Thomas Struth: Photographs 1978 - 2010 provides a rare opportunity to view the German photographer's large-scale images of people and structures from all over the world. Thomas Struth travels widely and brings his intense and precise vision to subjects as diverse as visitors looking at famous works of art in the world's great museums, family portraits and the dense undergrowth of the Asian jungle. The exhibition comprises over 70 works that reveal the important role Struth has played in redefining fine art photography. It includes his iconic museum series of lifesize photographs showing tourists admiring Michelangelo's 'David' statue in Florence, and pupils chatting in front of Velazquez's 'Las Meninas' at the Prado in Madrid. The works show the awe that art can inspire on people's faces, without revealing the object they are looking at. Several photographs depict a range of places in which people invest faith and belief, from French Gothic cathedrals, to the El Capitan rock in Yosemite National Park in California, and high-tech research laboratories pushing the boundaries of science. Struth once compared the space shuttle programme to the construction of medieval cathedrals, reflecting on "the extremes of human effort, conviction, organisation and perhaps also hubris". This interest in human construction also encompasses huge-scale panoramic photographs of sites of shipyards, oil rigs and sprawling cities in Asia, structures which make our modern way of life possible, but at the same time dwarf people in their scale and ambition. The most recent images of sites at the cutting edge of technology include an almost 4m wide panorama of the space shuttle undergoing repair at the Kennedy Space Centre on Cape Canaveral. The exhibition also includes the dense jungles and forests from Struth's Paradise series, which are a detailed presentation of nature, with no human presence, in contrast to his other works about culture and systems of belief. Whitechapel Gallery, London, until 16th September.

Concluding

The Royal Academy Summer Exhibition is with us again, as it has been every year since 1769 - the usual collection of the good, the bad and the ugly - from amateurs to RA's, proving that popular taste and critical approval find no meeting point. Around 1,250 works covering paintings, prints, drawings, photographs, sculpture, architectural designs and models have been selected from around 12,000 submissions, from 27 countries, for inclusion in the largest contemporary art exhibition in the world. The majority of works are for sale, offering visitors an opportunity to purchase original artwork by both high profile and up and coming artists. Over £70,000 is given out to artists included in the exhibition through 10 prizes. This year the show has been masterminded by Christopher Le Brun and Michael Craig-Martin, with Piers Gough and Alan Stanton overseeing the architecture section. There is no overall theme, but Gallery 3 is in the style of a 'salon hang' exploiting the grandeur of the Academy's principal room, with paintings of all sizes hung from the dado rail to the picture rail. Works on display include a large canvas by the Danish painter Per Kirkeby and Keith Tyson's apocalyptic painting 'Deep Impact'. One room features works by newly elected and established Royal Academicians, including Tacita Dean, Gary Hume, Allen Jones, Cornelia Parker, Jenny Saville and Alison Wilding. The Central Hall hosts a celebration of photography, including an image by Cindy Sherman. There is also a memorial gallery dedicated to showing the works of Ben Levene. Outside, the courtyard features the first public display of Jeff Koons's 'Coloring Book'. The Royal Academy of Arts until 15th August.

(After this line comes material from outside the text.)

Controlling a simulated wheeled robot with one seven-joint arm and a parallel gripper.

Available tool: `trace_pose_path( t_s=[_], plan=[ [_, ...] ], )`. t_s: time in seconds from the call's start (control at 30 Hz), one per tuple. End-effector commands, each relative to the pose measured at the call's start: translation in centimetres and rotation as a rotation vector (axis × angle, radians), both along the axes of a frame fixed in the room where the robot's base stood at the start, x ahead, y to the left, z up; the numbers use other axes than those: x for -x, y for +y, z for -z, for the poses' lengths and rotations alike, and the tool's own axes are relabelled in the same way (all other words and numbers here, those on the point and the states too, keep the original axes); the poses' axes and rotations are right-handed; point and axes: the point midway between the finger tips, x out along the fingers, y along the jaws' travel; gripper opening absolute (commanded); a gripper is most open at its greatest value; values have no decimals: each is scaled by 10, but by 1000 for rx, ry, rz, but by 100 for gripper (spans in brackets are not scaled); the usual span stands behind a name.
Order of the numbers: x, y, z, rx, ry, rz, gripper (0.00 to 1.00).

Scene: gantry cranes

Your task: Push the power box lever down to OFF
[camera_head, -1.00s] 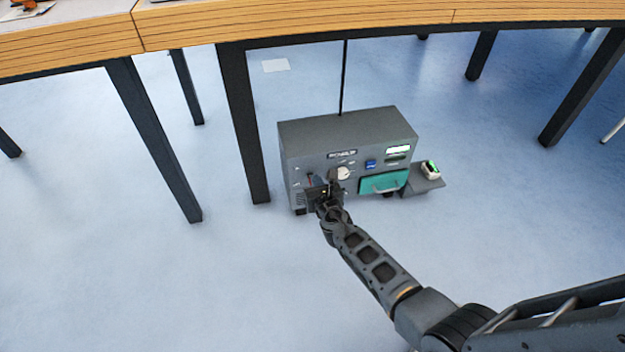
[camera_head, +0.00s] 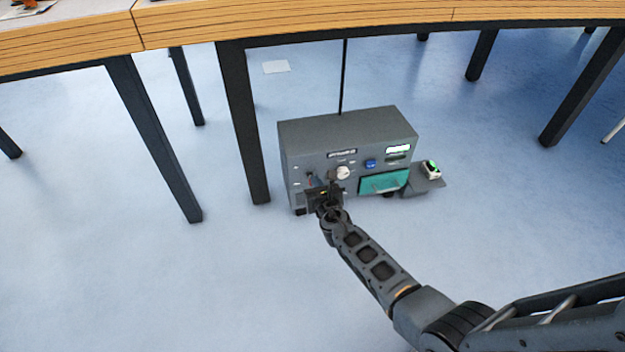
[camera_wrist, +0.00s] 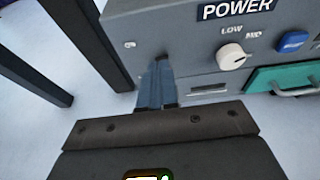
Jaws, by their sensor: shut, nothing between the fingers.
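The grey power box (camera_head: 345,131) stands on the floor under the table, and its front also shows in the wrist view (camera_wrist: 170,32). My gripper (camera_head: 320,186) is at the lower left of the box's front. In the wrist view my gripper (camera_wrist: 157,80) has its two blue-grey fingers together, with nothing between them. The tips are at or very close to the panel, left of the white knob (camera_wrist: 231,57).
A blue button (camera_head: 370,163) and a teal drawer (camera_head: 383,182) with a handle are on the box's right half. A small shelf with a white and green device (camera_head: 431,169) stands at its right. A dark table leg (camera_head: 243,125) is close on the left.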

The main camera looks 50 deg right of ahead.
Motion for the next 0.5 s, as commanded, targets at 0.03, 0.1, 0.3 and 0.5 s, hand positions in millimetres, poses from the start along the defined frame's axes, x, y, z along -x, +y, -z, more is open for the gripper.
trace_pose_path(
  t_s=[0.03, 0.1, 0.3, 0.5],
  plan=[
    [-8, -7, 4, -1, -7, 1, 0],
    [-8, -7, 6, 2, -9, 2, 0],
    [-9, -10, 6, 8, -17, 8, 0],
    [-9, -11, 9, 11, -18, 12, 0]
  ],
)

Ravilious In Essex features works painted by the watercolourist, illustrator and designer during the time he lived in Essex in the 1930s. Eric Ravilious had a particular talent for taking a relatively humdrum (if eccentric) subject, and making it an object of wonder. Rusting machinery, old trams, telegraph poles, iron fences, broken down cars and discarded farm equipment were all his favourites. Ravilious perfectly captured the timelessness of English village and rural life in the decade before the Second World War. This exhibition offers an opportunity to survey his development as a watercolourist, with paintings from his time in Great Bardfield: 'The Attic Bedroom' and 'Two Women in a Garden', Castle Hedingham: two different views of 'Hull's Mill' and 'Village Street', and Ironbridge: 'Ironbridge at Ewenbridge'. Other works include 'Butcher's Shop' and 'Tree Trunk and Wheel Barrow'. The paintings are accompanied by Ravilious's wood engravings, including book covers and other materials that have not been seen in half a century. There are even the wood blocks themselves, still ink-black and showing the signs of use. In addition, there is an opportunity to compare the designs Ravilious created for Wedgwood with the engravings and watercolours. Fry Art Gallery, Castle Street, Saffron Walden, Essex, until 12th August.

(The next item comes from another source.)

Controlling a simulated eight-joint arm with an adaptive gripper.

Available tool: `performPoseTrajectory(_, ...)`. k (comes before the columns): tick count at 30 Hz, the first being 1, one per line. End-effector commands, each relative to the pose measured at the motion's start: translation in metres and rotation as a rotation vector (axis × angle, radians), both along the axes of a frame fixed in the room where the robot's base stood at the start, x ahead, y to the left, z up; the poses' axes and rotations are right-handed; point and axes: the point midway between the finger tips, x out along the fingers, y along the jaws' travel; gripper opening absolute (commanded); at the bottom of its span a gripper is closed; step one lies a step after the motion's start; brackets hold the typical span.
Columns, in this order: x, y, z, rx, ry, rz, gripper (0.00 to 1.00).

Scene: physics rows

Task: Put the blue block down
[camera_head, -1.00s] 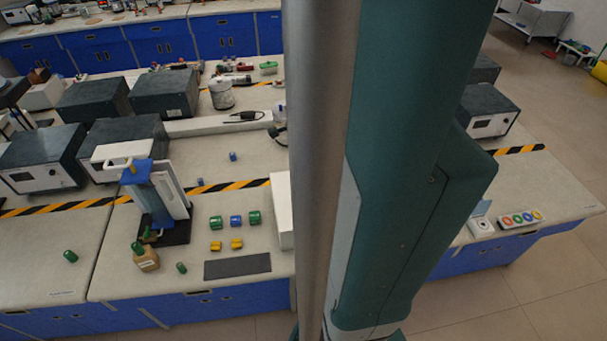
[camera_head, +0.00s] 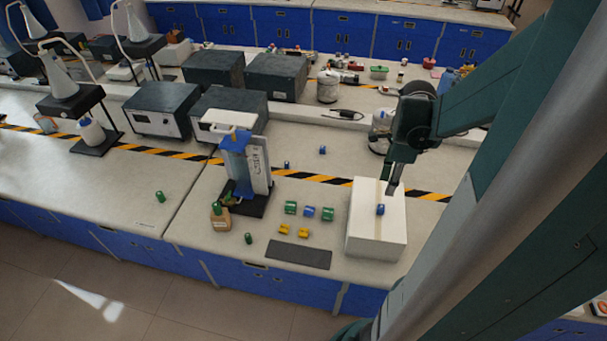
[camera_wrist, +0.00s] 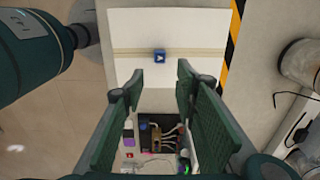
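A small blue block (camera_head: 380,210) rests on top of a white box (camera_head: 375,246) at the right of the bench. My gripper (camera_head: 392,190) is just behind the block in the head view, low over the box. In the wrist view the block (camera_wrist: 160,57) lies on the white box top (camera_wrist: 195,22), beyond the fingertips. My gripper (camera_wrist: 158,78) is open there, with two green fingers apart and nothing held between them. The block appears clear of both fingers.
Green blocks (camera_head: 290,208), another blue block (camera_head: 309,212) and yellow pieces (camera_head: 302,232) stand left of the box, near a dark mat (camera_head: 298,255). More blue blocks (camera_head: 322,150) lie farther back. A round container (camera_head: 380,131) stands behind my gripper.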

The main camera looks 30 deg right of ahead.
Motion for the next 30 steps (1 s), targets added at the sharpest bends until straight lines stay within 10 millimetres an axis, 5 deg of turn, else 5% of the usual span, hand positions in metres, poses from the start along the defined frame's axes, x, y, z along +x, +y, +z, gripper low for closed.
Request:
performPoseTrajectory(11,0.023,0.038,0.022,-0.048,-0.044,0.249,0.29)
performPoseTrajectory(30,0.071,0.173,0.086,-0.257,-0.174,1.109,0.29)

Street Cries: Depictions Of London's Poor considers how the urban poor and underprivileged were reflected in art from the 17th to the 19th century. The exhibition comprises significant paintings, prints and drawings by artists including Edward Penny, Marcellus Laroon, Phoebus Levin, Gustave Dore, Theodore Gericault, Thomas Rowlandson and Paul Sandby. The prints and drawings illustrate street vendors and London's urban poor, including travelling carpenters and cane-weavers, prostitutes and criminals. Some of these images present an idealised vision of the poor, while others are amongst the first works of art to attempt a more realistic view of London's underprivileged inhabitants - although these tended to be commercial flops. This is a fascinating exhibition that combines social history and the development of illustration and printmaking. The collection poses questions about how society in these periods was organised, the motives of those making, selling and buying the prints, and the status and identity of the people portrayed. The exhibition explores these issues and offers a chance to see some real gems that are rarely displayed for conservation reasons: delicate watercolours depicting gritty London subject matter. Museum of London until 31st July.